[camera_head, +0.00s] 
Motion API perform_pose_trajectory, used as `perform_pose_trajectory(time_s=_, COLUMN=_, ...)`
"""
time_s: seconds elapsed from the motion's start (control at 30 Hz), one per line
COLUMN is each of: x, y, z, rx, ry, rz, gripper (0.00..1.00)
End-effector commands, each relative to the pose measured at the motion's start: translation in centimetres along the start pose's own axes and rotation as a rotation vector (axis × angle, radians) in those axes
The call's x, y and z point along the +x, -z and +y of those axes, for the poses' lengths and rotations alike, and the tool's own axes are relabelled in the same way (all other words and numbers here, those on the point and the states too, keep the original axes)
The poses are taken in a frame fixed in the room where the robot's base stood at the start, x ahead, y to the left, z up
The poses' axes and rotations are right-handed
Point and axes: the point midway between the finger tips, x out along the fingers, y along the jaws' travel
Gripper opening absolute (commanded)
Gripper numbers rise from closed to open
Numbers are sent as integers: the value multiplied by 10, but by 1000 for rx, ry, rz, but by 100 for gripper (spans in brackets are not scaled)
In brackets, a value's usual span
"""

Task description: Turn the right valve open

——

» **What is being asked**: Take the listing above and write it out again exactly.

» **The completed task**:
[camera_head, +0.00s] 
Motion API perform_pose_trajectory, used as `perform_pose_trajectory(time_s=_, COLUMN=_, ...)`
"""
time_s: seconds elapsed from the motion's start (control at 30 Hz), one per line
COLUMN is each of: x, y, z, rx, ry, rz, gripper (0.00..1.00)
End-effector commands, each relative to the pose measured at the motion's start: translation in centimetres along the start pose's own axes and rotation as a rotation vector (axis × angle, radians) in those axes
The call's x, y and z point along the +x, -z and +y of those axes, for the poses' lengths and rotations alike, and the tool's own axes are relabelled in the same way (all other words and numbers here, those on the point and the states too, keep the original axes)
The poses are taken in a frame fixed in the room where the robot's base stood at the start, x ahead, y to the left, z up
The poses' axes and rotations are right-handed
Point and axes: the point midway between the finger tips, x out along the fingers, y along the jaws' travel
Gripper opening absolute (commanded)
Gripper numbers rise from closed to open
Numbers are sent as integers: the value multiplied by 10, but by 1000 for rx, ry, rz, but by 100 for gripper (spans in brackets are not scaled)
In brackets, a value's usual span
"""

Task description: Turn the right valve open

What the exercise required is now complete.